**Brief:**
Repeat only the lines running from the beginning of the material through the line that contains "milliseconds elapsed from".

-- Information shown start --

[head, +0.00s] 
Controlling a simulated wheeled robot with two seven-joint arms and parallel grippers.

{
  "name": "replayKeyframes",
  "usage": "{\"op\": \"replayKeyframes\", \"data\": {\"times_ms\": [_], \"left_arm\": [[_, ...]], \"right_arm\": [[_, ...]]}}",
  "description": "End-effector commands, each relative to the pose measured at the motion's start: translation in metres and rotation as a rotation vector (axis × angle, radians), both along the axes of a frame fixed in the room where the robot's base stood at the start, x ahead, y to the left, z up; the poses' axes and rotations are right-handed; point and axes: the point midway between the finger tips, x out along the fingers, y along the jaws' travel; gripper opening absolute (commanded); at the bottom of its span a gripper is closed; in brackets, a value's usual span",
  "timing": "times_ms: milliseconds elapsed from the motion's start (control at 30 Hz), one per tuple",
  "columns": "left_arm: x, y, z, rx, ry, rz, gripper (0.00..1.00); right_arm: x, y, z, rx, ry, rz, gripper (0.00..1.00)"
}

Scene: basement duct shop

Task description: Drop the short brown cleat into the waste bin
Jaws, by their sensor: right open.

-- Information shown end --

**Solved problem:**
[head, +0.00s] 
Controlling a simulated wheeled robot with two seven-joint arms and parallel grippers.

{
  "name": "replayKeyframes",
  "usage": "{\"op\": \"replayKeyframes\", \"data\": {\"times_ms\": [_], \"left_arm\": [[_, ...]], \"right_arm\": [[_, ...]]}}",
  "description": "End-effector commands, each relative to the pose measured at the motion's start: translation in metres and rotation as a rotation vector (axis × angle, radians), both along the axes of a frame fixed in the room where the robot's base stood at the start, x ahead, y to the left, z up; the poses' axes and rotations are right-handed; point and axes: the point midway between the finger tips, x out along the fingers, y along the jaws' travel; gripper opening absolute (commanded); at the bottom of its span a gripper is closed; in brackets, a value's usual span",
  "timing": "times_ms: milliseconds elapsed from the motion's start (control at 30 Hz), one per tuple",

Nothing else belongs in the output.